### Directions
Pull out every line with the word "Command" from the entries below.

++++++

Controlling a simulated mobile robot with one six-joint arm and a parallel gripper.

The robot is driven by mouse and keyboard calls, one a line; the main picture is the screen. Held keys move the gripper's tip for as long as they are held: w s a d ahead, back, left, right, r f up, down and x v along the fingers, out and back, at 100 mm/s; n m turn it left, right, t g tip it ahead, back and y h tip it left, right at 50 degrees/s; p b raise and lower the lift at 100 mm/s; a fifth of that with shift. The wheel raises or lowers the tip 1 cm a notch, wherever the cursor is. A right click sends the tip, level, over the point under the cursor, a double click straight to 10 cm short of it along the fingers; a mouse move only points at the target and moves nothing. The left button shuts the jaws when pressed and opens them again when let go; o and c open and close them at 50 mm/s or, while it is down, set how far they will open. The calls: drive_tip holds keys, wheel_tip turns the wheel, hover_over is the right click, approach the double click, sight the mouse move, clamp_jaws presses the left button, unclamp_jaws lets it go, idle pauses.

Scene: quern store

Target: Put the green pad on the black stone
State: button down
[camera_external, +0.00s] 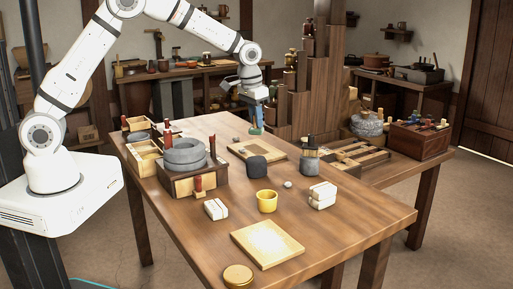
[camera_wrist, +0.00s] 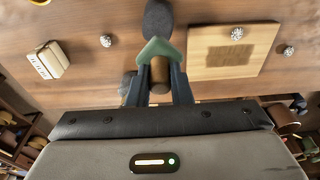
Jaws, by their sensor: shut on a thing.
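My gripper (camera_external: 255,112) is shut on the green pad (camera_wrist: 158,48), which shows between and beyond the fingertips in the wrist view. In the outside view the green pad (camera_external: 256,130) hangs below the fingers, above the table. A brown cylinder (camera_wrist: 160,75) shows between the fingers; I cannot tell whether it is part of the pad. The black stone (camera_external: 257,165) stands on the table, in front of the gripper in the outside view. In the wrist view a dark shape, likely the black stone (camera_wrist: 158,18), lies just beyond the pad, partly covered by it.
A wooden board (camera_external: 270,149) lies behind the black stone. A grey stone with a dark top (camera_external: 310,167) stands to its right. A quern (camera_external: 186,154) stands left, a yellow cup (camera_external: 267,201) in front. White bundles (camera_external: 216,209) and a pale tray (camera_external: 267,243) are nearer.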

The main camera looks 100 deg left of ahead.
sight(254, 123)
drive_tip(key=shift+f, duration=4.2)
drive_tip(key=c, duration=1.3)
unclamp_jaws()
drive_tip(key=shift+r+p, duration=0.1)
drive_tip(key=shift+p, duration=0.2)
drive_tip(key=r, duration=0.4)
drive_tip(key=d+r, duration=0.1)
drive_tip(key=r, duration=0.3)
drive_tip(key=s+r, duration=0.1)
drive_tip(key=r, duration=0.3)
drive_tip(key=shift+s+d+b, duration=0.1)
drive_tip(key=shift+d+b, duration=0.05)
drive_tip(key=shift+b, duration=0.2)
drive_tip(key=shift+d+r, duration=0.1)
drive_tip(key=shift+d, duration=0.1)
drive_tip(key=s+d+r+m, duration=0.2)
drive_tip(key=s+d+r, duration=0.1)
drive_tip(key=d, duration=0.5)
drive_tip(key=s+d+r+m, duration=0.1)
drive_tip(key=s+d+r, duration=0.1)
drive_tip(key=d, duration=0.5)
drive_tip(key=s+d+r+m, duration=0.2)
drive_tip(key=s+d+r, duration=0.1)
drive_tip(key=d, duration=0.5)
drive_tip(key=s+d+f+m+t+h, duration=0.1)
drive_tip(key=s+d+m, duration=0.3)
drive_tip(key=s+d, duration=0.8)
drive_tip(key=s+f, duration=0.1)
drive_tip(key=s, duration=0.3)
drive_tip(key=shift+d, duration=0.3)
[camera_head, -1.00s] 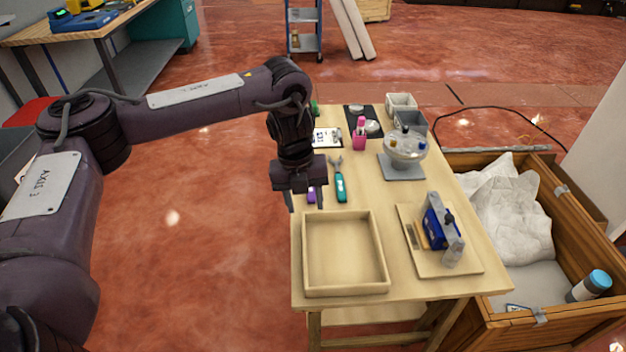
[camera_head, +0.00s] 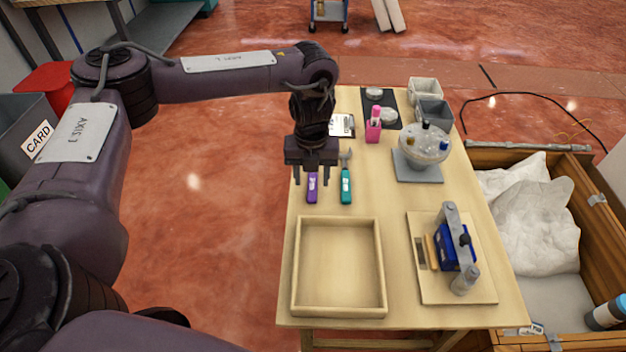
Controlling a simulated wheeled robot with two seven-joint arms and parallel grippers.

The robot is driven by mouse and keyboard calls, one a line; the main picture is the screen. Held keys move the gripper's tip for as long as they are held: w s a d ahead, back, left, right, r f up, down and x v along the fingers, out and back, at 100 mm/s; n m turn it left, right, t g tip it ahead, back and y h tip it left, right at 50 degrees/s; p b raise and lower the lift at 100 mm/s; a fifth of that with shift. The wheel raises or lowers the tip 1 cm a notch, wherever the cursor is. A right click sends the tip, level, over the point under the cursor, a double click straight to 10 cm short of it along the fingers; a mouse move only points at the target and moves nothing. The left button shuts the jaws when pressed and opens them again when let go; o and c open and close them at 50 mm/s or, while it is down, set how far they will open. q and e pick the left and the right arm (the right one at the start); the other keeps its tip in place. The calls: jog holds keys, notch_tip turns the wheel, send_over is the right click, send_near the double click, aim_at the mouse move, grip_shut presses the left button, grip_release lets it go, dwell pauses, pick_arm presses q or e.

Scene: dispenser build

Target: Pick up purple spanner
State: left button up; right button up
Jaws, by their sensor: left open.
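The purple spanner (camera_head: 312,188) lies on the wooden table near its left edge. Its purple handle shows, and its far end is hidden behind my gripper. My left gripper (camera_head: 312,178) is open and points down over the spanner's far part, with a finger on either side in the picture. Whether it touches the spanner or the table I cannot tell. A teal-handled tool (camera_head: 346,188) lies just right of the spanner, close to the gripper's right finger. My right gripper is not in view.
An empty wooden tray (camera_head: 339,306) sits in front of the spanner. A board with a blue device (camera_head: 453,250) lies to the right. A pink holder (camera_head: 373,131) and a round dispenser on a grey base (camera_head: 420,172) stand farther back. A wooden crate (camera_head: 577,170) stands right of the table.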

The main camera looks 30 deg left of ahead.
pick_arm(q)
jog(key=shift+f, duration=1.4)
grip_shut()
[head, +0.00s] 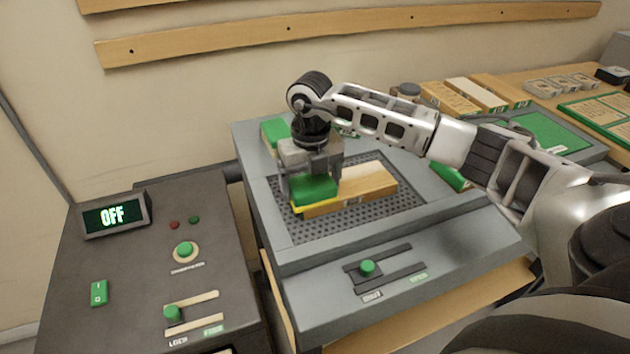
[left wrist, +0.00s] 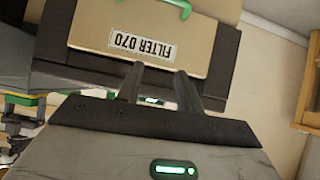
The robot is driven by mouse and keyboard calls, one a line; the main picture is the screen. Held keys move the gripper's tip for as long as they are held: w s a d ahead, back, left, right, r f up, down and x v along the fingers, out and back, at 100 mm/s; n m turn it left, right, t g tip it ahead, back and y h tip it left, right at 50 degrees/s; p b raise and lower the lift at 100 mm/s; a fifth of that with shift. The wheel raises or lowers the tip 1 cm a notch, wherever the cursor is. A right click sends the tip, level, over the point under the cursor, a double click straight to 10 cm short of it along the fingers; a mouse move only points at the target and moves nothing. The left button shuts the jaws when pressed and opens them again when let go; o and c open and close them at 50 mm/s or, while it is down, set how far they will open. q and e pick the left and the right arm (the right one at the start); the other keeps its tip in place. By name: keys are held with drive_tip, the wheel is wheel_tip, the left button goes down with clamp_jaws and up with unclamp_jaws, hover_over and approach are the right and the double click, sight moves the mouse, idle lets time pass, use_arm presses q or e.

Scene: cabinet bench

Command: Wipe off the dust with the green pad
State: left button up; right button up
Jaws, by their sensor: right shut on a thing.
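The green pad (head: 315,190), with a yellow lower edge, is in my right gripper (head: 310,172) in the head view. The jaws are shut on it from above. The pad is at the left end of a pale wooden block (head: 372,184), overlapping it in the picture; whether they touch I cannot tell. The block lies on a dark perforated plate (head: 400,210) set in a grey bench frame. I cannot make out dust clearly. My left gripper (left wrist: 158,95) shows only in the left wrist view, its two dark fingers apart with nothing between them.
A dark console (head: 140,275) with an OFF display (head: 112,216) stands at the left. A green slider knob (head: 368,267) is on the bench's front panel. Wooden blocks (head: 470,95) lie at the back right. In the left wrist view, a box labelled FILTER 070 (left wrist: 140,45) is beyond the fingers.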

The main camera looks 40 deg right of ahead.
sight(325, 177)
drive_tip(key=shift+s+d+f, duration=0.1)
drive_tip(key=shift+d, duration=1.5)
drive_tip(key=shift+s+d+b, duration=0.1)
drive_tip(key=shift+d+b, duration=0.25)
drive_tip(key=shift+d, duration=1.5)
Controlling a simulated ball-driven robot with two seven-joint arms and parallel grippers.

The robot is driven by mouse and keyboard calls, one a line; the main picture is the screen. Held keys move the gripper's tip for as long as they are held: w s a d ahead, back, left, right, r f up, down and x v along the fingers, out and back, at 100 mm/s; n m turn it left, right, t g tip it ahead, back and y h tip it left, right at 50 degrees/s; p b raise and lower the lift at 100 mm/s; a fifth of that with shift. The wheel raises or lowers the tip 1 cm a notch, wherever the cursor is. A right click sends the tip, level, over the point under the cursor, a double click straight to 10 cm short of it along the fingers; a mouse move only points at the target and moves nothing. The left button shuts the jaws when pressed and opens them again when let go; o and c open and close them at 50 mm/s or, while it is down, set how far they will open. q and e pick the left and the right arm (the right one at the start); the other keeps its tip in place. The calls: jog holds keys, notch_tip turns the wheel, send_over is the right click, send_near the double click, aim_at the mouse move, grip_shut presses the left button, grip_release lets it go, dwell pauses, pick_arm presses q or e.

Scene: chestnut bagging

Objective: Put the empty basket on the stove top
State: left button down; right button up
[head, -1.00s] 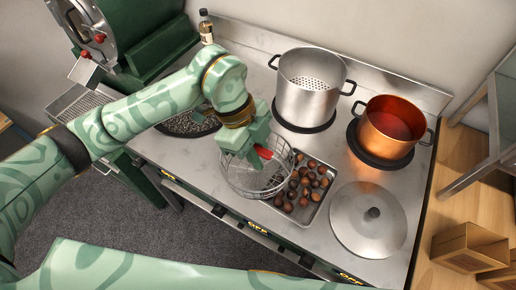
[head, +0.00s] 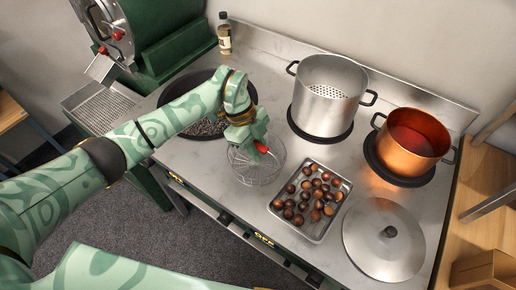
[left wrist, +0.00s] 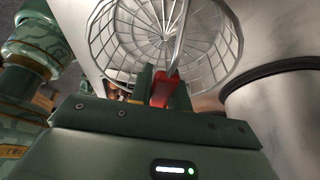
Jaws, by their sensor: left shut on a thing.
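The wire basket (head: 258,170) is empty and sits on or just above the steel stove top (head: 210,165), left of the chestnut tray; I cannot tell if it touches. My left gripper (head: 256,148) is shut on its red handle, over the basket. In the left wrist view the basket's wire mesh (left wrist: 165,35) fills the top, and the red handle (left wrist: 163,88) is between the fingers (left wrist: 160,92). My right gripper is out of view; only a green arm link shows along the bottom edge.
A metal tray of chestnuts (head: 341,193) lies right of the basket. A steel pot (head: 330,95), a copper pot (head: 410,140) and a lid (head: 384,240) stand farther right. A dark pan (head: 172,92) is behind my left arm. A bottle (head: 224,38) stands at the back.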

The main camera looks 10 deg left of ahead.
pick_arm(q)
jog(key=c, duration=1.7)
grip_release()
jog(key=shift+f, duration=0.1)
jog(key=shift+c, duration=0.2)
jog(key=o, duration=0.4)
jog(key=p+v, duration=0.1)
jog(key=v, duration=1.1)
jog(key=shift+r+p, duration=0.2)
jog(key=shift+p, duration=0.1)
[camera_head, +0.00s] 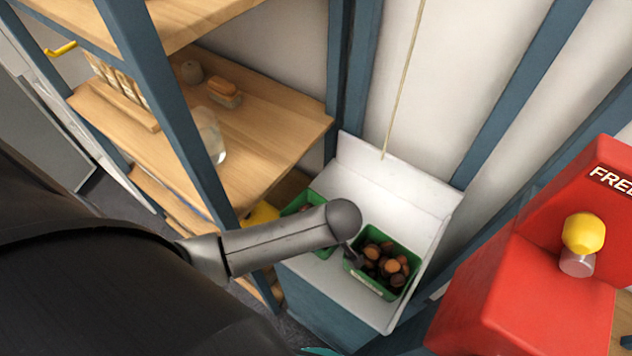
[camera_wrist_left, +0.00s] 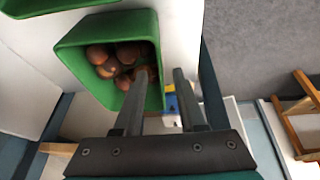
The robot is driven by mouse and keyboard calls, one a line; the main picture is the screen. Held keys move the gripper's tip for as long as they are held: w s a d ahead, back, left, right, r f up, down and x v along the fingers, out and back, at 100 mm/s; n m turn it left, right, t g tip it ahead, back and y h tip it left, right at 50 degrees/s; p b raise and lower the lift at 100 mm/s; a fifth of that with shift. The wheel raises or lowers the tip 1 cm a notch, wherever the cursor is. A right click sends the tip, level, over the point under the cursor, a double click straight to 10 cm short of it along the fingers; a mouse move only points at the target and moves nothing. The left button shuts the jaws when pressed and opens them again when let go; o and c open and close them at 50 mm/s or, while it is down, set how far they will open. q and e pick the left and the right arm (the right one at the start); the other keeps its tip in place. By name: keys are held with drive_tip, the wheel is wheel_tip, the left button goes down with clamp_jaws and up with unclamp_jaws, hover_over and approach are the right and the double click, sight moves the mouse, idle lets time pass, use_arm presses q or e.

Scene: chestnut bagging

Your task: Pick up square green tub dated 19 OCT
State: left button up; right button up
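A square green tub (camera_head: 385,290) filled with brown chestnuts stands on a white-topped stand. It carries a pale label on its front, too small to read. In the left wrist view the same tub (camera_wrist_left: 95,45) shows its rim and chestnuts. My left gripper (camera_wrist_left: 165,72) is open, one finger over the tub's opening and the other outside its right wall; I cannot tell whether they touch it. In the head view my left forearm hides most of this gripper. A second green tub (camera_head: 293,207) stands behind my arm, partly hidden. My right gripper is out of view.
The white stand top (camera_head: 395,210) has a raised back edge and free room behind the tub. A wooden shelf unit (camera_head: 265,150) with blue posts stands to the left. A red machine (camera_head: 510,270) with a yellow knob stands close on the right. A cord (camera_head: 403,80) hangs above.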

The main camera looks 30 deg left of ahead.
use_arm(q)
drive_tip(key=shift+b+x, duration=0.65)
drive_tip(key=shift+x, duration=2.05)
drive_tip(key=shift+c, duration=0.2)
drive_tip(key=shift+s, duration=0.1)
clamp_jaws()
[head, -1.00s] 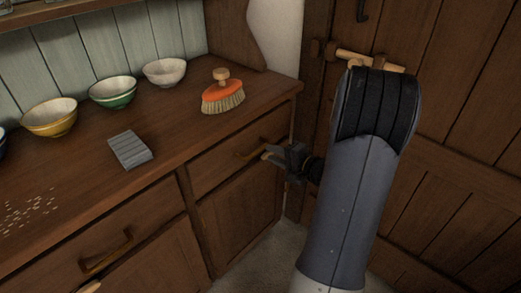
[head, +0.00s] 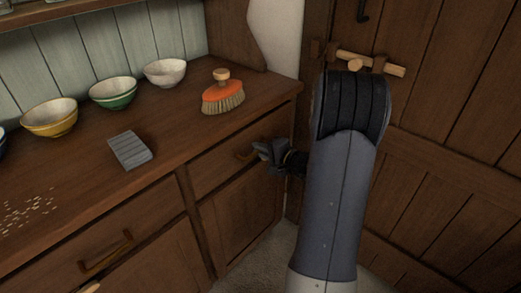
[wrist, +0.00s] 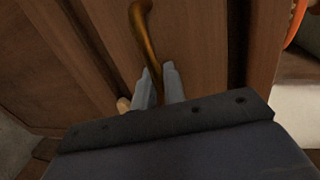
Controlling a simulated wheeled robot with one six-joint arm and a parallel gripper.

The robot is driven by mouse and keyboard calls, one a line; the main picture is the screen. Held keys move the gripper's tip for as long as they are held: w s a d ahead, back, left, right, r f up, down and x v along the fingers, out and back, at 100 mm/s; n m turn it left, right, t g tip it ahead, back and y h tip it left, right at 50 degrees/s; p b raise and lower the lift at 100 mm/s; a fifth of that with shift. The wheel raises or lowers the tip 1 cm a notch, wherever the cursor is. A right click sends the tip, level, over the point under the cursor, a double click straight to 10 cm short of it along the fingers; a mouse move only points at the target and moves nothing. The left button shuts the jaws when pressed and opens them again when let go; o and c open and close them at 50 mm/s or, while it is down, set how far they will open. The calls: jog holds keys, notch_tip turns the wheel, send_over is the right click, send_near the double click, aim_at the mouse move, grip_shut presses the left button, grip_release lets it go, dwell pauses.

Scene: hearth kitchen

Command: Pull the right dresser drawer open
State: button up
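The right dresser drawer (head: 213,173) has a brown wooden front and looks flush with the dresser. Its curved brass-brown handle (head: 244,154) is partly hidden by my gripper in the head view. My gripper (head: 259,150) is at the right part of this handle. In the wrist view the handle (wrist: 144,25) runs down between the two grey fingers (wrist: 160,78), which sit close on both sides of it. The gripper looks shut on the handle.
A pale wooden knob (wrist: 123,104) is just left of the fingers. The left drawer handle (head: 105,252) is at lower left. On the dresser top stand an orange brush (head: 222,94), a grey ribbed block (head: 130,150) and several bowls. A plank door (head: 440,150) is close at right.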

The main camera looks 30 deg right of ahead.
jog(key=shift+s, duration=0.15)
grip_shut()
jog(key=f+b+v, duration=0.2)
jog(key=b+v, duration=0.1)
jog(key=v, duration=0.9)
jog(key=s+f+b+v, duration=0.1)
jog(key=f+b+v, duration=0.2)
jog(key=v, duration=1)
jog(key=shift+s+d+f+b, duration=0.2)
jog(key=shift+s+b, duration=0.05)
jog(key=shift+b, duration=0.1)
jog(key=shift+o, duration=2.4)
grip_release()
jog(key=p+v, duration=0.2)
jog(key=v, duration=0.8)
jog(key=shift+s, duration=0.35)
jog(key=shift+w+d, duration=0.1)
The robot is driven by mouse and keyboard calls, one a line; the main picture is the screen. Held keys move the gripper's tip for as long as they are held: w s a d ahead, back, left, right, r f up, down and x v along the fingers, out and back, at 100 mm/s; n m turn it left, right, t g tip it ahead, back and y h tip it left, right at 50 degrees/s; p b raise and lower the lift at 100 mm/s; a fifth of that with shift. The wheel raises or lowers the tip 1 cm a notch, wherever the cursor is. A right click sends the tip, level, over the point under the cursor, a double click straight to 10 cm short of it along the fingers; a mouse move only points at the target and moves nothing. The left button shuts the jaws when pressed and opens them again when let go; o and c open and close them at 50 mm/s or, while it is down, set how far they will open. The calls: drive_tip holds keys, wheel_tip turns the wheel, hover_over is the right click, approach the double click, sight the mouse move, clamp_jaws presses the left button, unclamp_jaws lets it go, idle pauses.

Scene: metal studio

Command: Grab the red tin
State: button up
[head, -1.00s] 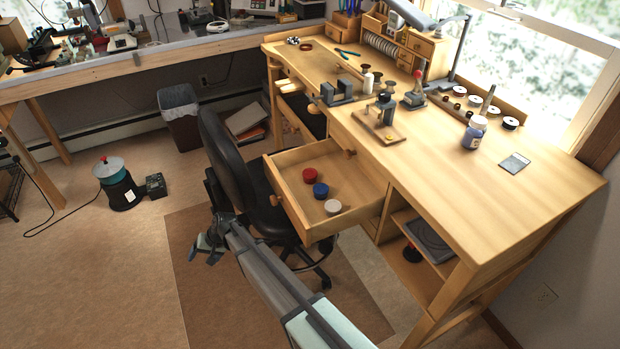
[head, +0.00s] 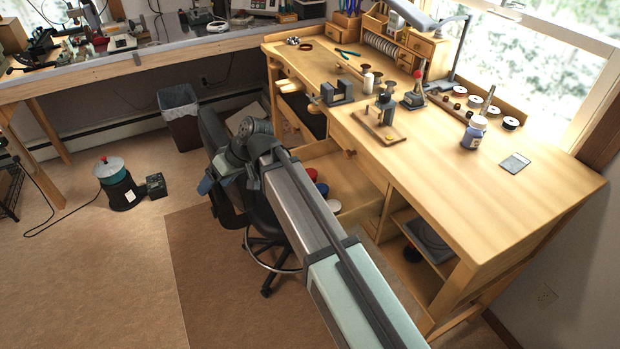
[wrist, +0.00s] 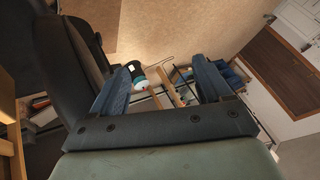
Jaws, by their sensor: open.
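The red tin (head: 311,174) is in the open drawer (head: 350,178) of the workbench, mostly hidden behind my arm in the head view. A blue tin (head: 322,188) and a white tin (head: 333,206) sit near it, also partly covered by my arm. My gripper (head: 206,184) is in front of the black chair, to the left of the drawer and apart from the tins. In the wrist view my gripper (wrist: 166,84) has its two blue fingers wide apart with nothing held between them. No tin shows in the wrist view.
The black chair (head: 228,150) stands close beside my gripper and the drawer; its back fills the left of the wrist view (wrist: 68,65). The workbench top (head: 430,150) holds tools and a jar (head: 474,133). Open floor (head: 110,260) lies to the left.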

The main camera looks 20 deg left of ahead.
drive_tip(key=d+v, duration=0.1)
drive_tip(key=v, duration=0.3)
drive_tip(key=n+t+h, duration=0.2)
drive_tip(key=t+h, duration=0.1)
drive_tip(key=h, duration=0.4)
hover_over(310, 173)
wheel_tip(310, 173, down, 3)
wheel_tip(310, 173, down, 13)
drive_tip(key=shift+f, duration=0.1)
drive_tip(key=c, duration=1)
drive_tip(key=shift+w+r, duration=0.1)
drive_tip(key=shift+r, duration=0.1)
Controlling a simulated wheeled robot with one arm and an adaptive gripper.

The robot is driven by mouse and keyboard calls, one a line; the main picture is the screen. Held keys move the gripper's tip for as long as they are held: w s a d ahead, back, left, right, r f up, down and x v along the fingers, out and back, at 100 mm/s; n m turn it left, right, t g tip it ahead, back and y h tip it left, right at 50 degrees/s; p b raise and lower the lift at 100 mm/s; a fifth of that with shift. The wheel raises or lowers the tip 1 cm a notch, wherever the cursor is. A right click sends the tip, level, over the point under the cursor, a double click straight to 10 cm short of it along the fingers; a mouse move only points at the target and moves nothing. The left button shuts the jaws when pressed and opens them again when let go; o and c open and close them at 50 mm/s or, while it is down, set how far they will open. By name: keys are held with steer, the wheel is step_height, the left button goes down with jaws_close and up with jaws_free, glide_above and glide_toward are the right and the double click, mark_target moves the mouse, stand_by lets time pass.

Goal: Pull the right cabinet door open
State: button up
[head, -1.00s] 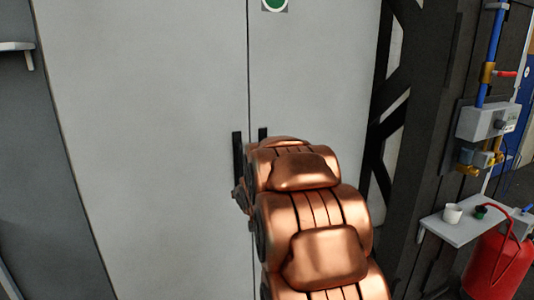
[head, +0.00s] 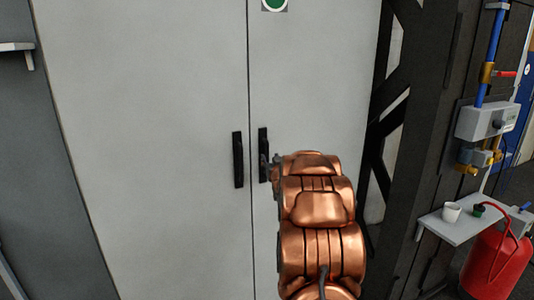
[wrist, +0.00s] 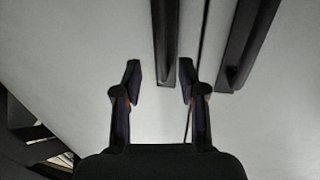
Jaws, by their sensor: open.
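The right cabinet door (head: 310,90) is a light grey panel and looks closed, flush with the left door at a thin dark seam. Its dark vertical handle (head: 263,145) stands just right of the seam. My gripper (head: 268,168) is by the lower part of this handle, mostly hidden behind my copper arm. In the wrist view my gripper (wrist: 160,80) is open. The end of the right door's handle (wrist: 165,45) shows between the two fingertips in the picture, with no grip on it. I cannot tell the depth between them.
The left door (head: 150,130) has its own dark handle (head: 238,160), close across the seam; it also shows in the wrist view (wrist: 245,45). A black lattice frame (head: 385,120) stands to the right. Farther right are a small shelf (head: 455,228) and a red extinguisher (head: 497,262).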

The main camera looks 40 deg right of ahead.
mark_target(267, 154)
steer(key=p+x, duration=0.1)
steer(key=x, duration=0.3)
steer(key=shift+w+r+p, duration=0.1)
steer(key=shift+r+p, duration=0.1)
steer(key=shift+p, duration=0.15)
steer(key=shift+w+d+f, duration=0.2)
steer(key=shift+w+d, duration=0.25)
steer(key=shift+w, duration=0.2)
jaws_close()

++++++

### Written response
Command: Wipe off the dust with the green pad
Command: Pull the right dresser drawer open
Command: Grab the red tin

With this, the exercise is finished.